Nel 1896, con la sentenza Plessy contro Ferguson, la Corte Suprema conferma una legge dello Stato della Louisiana che imponeva la segregazione nelle ferrovie. La dottrina seguita dalla corte è generalmente riassunta dall'espressione separate but equal (separati ma uguali): finché le due razze si vedono offrire condizioni di trattamento uguali la segregazione rimane costituzionale e il Congresso non la può proibire agli Stati; la sentenza diede, in questo senso, un'interpretazione restrittiva del XIV emendamento. Fra l'altro la decisione cita esplicitamente l'educazione come uno degli esempi di segregazione più largamente accettati «compreso negli Stati dove i diritti della razza di colore sono stati accettati da maggior tempo e più scrupolosamente rispettati». Solo il giudice Harlan si pronuncia contro questa interpretazione con un'opinione dissenziente che è rimasta celebre. Nonostante la sentenza Plessy confermi la stretta uguaglianza per quanto riguarda i diritti politici, i neri del sud furono praticamente esclusi dal voto tramite astuzie legali, dalla scarsa attenzione delle autorità o con intimidazioni e violenze.
Dopo la Guerra di Secessione furono tante le persone di colore che emigrarono verso il Nord industrializzato, dove in epoche precedenti erano poco presenti. La segregazione si sviluppò nell'insieme del paese, pur con gradi diversi. Molto spesso la parità di condizioni richiesta dalla sentenza fu molto relativa.
Dopo la prima guerra mondiale, senza ritornare sulla sentenza Plessy, l'interpretazione della Corte si fece più stretta: la segregazione non fu ritenuta accettabile a meno che le condizioni offerte ad entrambi i gruppi razziali fossero uguali e la corte divenne molto più esigente su quest'ultimo punto.
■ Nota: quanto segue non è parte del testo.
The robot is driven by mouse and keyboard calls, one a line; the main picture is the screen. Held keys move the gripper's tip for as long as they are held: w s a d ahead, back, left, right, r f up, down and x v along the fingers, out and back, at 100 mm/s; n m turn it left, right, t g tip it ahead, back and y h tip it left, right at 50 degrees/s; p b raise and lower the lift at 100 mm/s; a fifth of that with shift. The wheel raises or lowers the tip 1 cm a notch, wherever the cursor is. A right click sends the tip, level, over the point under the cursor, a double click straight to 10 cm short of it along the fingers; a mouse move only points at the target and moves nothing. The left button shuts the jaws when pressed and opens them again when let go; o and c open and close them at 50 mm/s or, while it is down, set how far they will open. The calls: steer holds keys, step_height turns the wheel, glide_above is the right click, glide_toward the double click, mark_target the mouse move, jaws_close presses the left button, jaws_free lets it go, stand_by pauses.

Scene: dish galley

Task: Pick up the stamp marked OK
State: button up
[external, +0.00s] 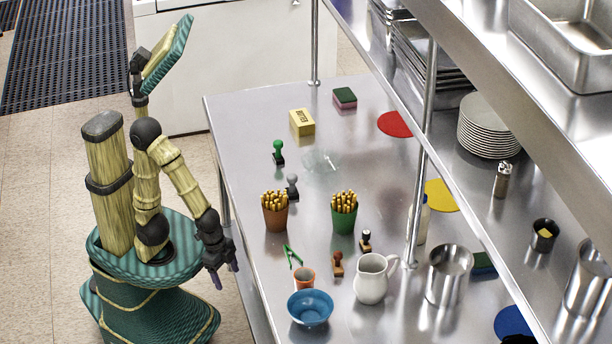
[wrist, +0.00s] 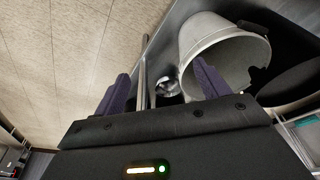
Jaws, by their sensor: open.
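Several hand stamps stand on the steel table (external: 235,140) in the external view. One has a green handle (external: 278,152), one a grey handle (external: 292,187), one a red-brown handle (external: 338,264), and one a black-and-cream handle (external: 366,240). No OK mark is readable on any of them, so I cannot tell which is the OK stamp. My gripper (external: 222,278) hangs open and empty left of the table's edge, apart from all the stamps. In the wrist view my gripper (wrist: 155,90) has its two purple fingers apart with nothing between them; no stamp shows there.
Brown (external: 275,213) and green (external: 344,216) cups of sticks, a blue bowl (external: 310,309), an orange cup (external: 304,279) and a white jug (external: 371,280) crowd the near stamps. A steel shelf (external: 480,130) overhangs the right side. A grey bucket (wrist: 225,55) shows in the wrist view.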

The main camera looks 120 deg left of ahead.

Impose, infatti, ad esempio, l'ammissione di uno studente di colore in un'università bianca (sentenza Missouri ex rel. Gaines v. Canada nel 1938), respingendo la proposta del Missouri di finanziare gli studi del ricorrente in uno Stato vicino.
Alla fine della seconda guerra mondiale, la questione della segregazione divenne pressante: la guerra era stata infatti vinta contro un regime criminale fondato sul razzismo, il movimento di decolonizzazione ottenne la simpatia del paese, e inoltre una classe media nera aveva cominciato a svilupparsi. La segregazione veniva sempre più percepita come un'anomalia, nonostante raccogliesse ancora numerosi difensori, e non solamente nel profondo Sud. Nel 1948 terminò la segregazione nelle forze armate. Nel 1950 la Corte Suprema emette due sentenze sulla segregazione nelle università: McLaurin v. Oklahoma State Board of Regents cancella le condizioni imposte a uno studente nero per l'ammissione ad un'università in precedenza bianca: sedersi in spazi separati in classe, al bar e in biblioteca; Sweatt contro Painter impose l'ammissione di uno studente nero in un'università bianca dato che la nuova università del Texas, riservata ai neri non aveva, fra le altre cose, lo stesso prestigio dell'università bianca.
Nel 1951, Linda Brown era un'alunna nera residente a Topeka nel Kansas che si vide rifiutare l'iscrizione in una scuola bianca in prossimità del suo domicilio e si dovette iscrivere a una scuola nera distante più di un chilometro. La legge del Kansas autorizzava, senza creare nessun obbligo, le città di più di 15 000 abitanti a creare scuole separate. A Topeka, solo per le scuole elementari, fu applicata questa disposizione. Il padre di Linda Brown contesta il rifiuto in tribunale. Si trattò di un'azione collettiva (class action): numerosi ricorsi riferiti agli stessi fatti raggruppati in un'unica causa, e il nome Brown era semplicemente il primo in ordine alfabetico.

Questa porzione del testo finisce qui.